17. Staff have made a suggestion that the debt limits for FIIs be raised, particularly in view of recent relaxation in external commercial borrowing (ECB) limits and also on the ground that FIIs will bear the forex risk. The authorities keep revising these limits periodically based on several considerations. However, given the wide interest rate differential between India and the major advanced economies, the authorities exercise caution while effecting revisions in these limits.
Financial Policies
18. The financial sector remains well-capitalized and has been contributing to growth in India. Prudent macroeconomic and financial policies have helped maintain financial stability in the Indian economy over the past two decades on a consistent basis, including in the period since 2007 when major advanced economies have seen a high degree of financial instability. Although NPAs have risen in consonance with the cyclical slowdown, they are still at a low level. Banks remain adequately capitalized, with overall capital adequacy at 13.6 per cent. Insofar as the restructured standard advances becoming NPAs is concerned, it needs to be noted that restructuring is allowed only in those cases where the account is expected to become viable after restructuring. Restructured standard advances are only 5.9 per cent of gross advances and historical experience suggests that only a small fraction of such restructured standard assets become NPAs. Even in a scenario when 30 per cent of restructured standard assets become NPAs, the average Tier I ratio at 8.1 per cent remains far above the prescribed level of 6 per cent. Nevertheless, the authorities have increased provisions for restructured standard accounts.
19. India is among the first G20 countries to have developed Basel III compliant regulations. The authorities are committed to keep all the public sector banks (PSBs) financially sound and healthy so as to ensure that the growing credit needs of our economy are adequately met. Full implementation of Basel III by 2018 could necessitate government cumulative capital injections in the PSBs of about 1 per cent of GDP. Although the amount looks large, it will be spread over the next six years. In this context, it may be noted that early this month the authorities decided to infuse capital of the order of Rs. 125 billion in public sector banks during the year 2012-13 to maintain their Tier-l CRAR at comfortable level so that they remain compliant with the stricter capital adequacy norms under Basel III.
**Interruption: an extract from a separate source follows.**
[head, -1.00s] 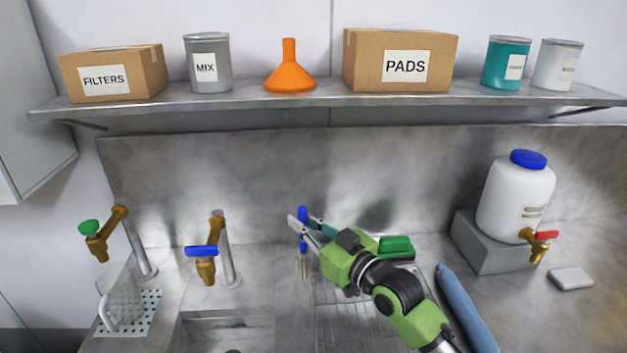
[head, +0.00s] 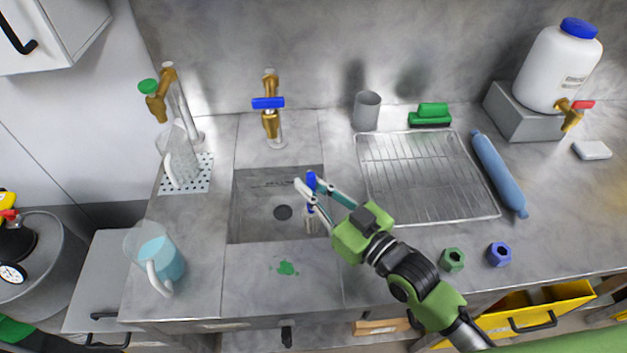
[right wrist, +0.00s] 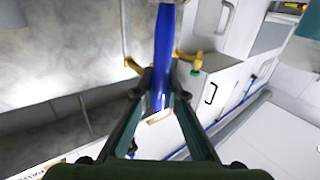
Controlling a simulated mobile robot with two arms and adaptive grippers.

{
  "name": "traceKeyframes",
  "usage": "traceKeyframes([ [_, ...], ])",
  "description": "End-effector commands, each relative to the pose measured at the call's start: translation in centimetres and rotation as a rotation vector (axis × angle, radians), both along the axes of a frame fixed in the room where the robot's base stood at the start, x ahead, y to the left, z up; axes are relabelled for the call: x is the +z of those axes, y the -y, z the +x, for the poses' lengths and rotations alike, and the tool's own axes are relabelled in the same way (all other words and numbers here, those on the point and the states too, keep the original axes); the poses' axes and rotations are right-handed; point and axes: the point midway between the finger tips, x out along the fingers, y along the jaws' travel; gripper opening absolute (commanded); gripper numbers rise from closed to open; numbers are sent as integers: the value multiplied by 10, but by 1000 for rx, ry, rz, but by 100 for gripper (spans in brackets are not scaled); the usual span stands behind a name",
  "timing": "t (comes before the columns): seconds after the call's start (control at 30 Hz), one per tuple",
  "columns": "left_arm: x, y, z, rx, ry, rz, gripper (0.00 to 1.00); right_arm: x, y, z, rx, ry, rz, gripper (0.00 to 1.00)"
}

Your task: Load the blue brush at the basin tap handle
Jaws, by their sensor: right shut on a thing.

20. Staff favor a lower statutory liquidity ratio (SLR), currently at 23 per cent, on the ground that it is crowding out private sector investment. At present, however, banks’ actual holding of SLR securities is above the statutory requirement, which would suggest that the SLR is not crowding out private investment. In this context, it is relevant to note that, first, the SLR holding of banks has been brought down over time from 38.5 per cent of net demand and time liabilities of banks in the early 1990s to 23 per cent at present. Second, the SLR securities are issued by the government at market-determined interest rates. Third, the holding of high-quality, highly liquid government bonds has strengthened banks’ balance sheets and helped banks to better cope with financial stress situations by providing them with greater access to liquidity through a special window in the RBI. The financial stability enhancing role played by the SLR is thus important. It is, therefore, intriguing that the staff recommend the reduction in the SLR when it is now widely recognized that there is a need to boost the liquidity buffers of banks.
Conclusions
21. India’s growth has slowed down and the Indian economy is facing some challenges. Having said that, however, recent developments are comforting. Inflation is beginning to moderate. A significant decline in core inflation is particularly encouraging. The authorities have initiated measures to reverse the negative sentiment and address supply side concerns. The authorities are also committed to contain the fiscal deficit. They have not hesitated to take several politically sensitive measures, including adjustments in fuel prices. The various lead indicators suggest that the slowdown has bottomed out and growth prospects from hereon should only be improving. The improvement in domestic growth will also be contingent on the global economic outlook, which still remains uncertain and subject to a number of downside risks as indicated in the January 2013 WEO Update. Notwithstanding the recent slowdown, India’s medium to long-term growth prospects continue to be strong. Several measures taken by our authorities will help overcome various supply constraints, encourage fresh investment and revert the economy to a high growth trajectory.